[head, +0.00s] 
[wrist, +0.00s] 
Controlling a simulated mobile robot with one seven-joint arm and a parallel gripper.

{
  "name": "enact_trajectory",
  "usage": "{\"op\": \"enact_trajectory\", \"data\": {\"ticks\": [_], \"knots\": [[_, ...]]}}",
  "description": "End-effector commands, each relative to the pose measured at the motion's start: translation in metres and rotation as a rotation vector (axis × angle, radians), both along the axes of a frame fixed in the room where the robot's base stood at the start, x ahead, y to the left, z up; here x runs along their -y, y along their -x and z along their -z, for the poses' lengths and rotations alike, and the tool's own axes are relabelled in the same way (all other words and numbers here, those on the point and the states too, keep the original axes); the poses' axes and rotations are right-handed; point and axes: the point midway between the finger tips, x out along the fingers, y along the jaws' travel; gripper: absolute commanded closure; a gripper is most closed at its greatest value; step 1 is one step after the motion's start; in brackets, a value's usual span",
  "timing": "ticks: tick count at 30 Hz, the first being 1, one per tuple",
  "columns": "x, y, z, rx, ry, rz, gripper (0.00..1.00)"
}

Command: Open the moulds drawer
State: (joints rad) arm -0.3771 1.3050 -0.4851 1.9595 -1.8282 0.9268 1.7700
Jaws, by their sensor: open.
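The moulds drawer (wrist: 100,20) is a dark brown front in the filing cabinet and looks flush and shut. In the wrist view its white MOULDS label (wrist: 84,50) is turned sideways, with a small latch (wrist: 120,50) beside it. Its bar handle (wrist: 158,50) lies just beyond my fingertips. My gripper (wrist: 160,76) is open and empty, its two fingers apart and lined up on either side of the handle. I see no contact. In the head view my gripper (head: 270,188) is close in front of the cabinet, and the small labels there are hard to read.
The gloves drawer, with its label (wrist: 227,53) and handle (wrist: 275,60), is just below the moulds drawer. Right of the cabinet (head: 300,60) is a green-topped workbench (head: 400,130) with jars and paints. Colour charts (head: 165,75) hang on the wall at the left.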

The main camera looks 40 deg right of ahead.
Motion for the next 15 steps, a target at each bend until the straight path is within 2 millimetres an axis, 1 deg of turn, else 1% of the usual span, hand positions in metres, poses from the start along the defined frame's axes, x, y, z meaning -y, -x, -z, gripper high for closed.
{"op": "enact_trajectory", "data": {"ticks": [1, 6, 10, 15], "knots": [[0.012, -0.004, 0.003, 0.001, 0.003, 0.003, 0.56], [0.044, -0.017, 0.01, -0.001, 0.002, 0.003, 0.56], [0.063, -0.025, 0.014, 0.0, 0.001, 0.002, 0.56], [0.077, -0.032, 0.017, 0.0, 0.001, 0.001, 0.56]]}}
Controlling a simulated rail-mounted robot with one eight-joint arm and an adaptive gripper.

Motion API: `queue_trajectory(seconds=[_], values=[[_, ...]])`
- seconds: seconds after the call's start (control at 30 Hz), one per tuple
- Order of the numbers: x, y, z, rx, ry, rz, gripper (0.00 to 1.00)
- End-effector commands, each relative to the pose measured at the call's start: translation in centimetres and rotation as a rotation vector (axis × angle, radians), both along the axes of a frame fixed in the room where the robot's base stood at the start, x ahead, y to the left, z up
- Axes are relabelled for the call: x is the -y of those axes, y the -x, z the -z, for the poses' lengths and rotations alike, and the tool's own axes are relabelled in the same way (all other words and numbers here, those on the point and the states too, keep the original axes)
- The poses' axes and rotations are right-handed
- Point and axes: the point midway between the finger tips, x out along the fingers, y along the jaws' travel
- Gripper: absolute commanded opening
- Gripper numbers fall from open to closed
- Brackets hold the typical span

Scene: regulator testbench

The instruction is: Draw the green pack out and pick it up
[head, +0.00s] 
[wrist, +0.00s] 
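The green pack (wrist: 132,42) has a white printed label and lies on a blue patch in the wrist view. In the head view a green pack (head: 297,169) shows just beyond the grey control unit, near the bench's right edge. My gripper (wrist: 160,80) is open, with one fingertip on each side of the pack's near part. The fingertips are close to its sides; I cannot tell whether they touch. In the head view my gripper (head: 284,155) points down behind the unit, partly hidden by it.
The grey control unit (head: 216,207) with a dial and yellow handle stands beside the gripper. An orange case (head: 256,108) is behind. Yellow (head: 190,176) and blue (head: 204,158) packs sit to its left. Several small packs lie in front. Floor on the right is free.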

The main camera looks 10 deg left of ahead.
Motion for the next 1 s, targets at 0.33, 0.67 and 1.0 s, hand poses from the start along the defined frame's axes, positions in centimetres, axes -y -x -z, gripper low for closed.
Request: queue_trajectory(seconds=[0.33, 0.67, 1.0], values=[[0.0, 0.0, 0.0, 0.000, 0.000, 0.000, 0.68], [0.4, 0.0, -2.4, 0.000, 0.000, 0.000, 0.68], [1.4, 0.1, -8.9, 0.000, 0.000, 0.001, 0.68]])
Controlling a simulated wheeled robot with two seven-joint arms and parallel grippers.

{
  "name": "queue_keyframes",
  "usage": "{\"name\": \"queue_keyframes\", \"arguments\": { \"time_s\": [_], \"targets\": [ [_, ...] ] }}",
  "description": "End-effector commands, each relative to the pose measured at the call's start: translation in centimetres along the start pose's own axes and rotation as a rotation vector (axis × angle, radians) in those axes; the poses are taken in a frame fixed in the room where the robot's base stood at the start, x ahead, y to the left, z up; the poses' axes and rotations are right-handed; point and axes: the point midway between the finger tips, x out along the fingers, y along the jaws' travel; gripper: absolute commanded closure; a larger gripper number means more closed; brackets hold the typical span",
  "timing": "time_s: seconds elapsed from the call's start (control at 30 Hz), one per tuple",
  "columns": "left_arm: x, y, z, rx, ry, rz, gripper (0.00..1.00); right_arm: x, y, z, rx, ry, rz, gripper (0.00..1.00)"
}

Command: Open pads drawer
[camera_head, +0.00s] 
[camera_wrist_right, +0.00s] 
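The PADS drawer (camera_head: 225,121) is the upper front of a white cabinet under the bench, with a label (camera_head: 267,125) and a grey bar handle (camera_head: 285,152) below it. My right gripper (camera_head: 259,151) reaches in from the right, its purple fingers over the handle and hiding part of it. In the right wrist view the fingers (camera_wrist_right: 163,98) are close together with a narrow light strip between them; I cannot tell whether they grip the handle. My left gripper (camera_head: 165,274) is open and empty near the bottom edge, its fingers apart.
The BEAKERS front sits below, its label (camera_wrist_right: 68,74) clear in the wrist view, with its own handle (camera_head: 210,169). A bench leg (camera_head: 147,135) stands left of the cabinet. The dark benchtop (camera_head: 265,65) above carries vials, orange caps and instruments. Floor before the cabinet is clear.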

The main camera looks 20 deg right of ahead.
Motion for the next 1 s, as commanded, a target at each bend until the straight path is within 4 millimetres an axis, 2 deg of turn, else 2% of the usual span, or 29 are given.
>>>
━━━━━━━━━━━━━━━━━━━━
Transcribe the lines beginning at the one that contains "The main camera looks 10 deg left of ahead." and ending at the one that contains "Motion for the next 1 s, targets", with nothing added or left out.

The main camera looks 10 deg left of ahead.
Motion for the next 1 s, targets at 0.33, 0.67 and 1.0 s, hand poses from the start along the defined frame's axes, positions in centimetres, axes -y -x -z, gripper low for closed.

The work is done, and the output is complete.